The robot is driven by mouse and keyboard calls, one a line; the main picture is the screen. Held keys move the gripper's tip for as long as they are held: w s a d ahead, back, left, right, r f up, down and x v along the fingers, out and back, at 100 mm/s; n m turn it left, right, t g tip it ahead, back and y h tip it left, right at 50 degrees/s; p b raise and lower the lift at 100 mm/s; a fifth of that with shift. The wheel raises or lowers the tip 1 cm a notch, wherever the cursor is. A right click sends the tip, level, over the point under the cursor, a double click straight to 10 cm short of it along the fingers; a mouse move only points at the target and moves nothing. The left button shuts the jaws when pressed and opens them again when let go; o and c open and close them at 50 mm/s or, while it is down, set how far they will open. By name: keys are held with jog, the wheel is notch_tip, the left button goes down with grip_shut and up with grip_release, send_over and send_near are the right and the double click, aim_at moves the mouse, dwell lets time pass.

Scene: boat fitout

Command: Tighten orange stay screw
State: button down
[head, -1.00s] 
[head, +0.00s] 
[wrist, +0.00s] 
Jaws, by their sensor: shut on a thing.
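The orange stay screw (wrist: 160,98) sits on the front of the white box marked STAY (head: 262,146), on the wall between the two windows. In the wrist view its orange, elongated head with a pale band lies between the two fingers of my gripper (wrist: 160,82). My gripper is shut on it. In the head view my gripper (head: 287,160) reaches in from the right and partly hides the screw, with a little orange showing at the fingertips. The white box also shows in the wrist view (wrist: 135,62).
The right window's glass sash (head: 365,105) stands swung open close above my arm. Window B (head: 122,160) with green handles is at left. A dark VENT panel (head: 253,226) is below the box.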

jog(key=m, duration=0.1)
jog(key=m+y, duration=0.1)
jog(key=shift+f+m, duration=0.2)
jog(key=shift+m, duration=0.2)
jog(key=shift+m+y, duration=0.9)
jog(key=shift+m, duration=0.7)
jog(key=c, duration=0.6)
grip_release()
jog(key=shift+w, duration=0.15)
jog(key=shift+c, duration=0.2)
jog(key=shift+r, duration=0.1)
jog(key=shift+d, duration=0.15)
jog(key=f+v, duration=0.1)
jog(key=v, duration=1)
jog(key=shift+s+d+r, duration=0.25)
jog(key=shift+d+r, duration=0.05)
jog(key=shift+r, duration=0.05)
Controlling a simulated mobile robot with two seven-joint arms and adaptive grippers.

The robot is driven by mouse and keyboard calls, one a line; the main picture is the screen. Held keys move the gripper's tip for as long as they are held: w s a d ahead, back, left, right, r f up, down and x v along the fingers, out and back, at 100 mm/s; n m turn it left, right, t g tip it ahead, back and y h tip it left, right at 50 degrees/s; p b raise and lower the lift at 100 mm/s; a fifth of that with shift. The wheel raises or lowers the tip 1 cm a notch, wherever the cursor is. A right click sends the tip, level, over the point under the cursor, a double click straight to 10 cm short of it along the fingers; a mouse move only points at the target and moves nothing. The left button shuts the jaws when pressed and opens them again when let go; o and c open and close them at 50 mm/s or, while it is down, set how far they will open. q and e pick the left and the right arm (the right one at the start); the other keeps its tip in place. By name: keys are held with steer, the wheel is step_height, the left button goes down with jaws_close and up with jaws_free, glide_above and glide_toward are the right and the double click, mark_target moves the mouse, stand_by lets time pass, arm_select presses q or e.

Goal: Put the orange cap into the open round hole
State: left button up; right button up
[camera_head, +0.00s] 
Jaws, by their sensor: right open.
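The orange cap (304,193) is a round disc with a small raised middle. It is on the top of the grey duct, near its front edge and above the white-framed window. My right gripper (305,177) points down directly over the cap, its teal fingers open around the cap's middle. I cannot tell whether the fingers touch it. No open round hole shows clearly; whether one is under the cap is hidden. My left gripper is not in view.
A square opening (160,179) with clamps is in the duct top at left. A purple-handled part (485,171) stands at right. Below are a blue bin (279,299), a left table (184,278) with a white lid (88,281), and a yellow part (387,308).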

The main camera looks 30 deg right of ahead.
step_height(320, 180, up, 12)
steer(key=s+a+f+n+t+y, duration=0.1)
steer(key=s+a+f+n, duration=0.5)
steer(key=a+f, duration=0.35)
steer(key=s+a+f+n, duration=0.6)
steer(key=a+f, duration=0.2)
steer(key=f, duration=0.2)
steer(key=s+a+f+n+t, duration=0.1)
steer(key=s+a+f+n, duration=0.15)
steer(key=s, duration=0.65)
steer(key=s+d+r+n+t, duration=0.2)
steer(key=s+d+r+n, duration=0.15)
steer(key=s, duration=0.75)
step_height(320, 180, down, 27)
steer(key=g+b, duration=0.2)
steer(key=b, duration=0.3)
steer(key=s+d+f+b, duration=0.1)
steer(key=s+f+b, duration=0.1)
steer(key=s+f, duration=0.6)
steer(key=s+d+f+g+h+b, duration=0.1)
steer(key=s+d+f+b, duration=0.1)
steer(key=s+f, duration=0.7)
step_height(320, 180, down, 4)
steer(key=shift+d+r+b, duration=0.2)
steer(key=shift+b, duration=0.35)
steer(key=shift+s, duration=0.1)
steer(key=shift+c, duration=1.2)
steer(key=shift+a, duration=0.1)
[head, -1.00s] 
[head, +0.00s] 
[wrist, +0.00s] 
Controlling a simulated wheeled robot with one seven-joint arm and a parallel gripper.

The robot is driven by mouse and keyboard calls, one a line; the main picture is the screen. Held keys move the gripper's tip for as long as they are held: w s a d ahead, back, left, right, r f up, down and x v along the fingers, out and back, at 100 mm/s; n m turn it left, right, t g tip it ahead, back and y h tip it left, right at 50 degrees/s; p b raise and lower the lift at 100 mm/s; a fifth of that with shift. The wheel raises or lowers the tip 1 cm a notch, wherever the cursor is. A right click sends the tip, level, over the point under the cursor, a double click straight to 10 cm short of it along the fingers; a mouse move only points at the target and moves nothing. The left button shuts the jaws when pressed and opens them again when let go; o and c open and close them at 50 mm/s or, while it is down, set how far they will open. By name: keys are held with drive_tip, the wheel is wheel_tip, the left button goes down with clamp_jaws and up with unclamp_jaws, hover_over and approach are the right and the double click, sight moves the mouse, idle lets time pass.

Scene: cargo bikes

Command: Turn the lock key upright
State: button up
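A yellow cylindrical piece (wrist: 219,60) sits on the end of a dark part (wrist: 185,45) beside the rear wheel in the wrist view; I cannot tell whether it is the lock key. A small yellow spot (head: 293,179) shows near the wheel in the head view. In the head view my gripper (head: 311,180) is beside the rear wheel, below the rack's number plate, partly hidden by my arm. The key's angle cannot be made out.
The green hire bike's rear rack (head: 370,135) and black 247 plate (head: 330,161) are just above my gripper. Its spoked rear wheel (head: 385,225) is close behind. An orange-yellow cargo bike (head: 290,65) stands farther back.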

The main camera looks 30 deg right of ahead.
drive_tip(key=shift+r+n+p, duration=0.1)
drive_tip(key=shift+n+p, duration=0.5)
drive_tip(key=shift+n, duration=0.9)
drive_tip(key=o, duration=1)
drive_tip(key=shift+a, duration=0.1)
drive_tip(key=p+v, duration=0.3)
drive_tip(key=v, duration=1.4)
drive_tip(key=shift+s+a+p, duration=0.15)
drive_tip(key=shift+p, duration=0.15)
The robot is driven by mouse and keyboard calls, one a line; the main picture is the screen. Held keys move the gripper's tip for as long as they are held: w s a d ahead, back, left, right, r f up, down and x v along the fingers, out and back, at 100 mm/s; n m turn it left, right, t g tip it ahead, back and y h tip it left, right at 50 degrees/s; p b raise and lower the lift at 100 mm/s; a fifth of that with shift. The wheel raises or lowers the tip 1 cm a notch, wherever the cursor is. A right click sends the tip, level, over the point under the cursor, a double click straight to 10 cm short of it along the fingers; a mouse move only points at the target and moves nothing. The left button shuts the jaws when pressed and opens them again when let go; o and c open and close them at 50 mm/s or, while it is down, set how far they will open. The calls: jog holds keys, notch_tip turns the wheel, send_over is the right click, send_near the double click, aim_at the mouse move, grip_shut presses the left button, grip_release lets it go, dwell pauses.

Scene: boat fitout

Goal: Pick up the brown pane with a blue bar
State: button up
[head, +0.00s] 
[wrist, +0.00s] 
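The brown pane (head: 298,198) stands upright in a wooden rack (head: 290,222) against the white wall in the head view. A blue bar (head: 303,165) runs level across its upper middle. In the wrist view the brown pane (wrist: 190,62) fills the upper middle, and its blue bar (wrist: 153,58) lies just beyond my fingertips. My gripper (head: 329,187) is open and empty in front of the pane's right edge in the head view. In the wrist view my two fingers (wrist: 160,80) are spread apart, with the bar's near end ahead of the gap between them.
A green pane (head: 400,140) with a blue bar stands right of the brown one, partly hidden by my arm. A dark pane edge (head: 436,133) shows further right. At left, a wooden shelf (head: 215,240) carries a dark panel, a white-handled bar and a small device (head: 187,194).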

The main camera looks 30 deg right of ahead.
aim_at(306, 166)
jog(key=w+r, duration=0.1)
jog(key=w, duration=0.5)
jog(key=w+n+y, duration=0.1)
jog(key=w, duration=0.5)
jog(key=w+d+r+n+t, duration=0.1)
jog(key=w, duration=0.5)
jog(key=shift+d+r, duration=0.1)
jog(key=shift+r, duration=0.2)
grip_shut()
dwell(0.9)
------------------------------------------------------------
§ What you need to do: Where does the word "Command" appear in the listing? List each line that holds it.

§ Expected answer:
Command: Tighten orange stay screw
Command: Turn the lock key upright

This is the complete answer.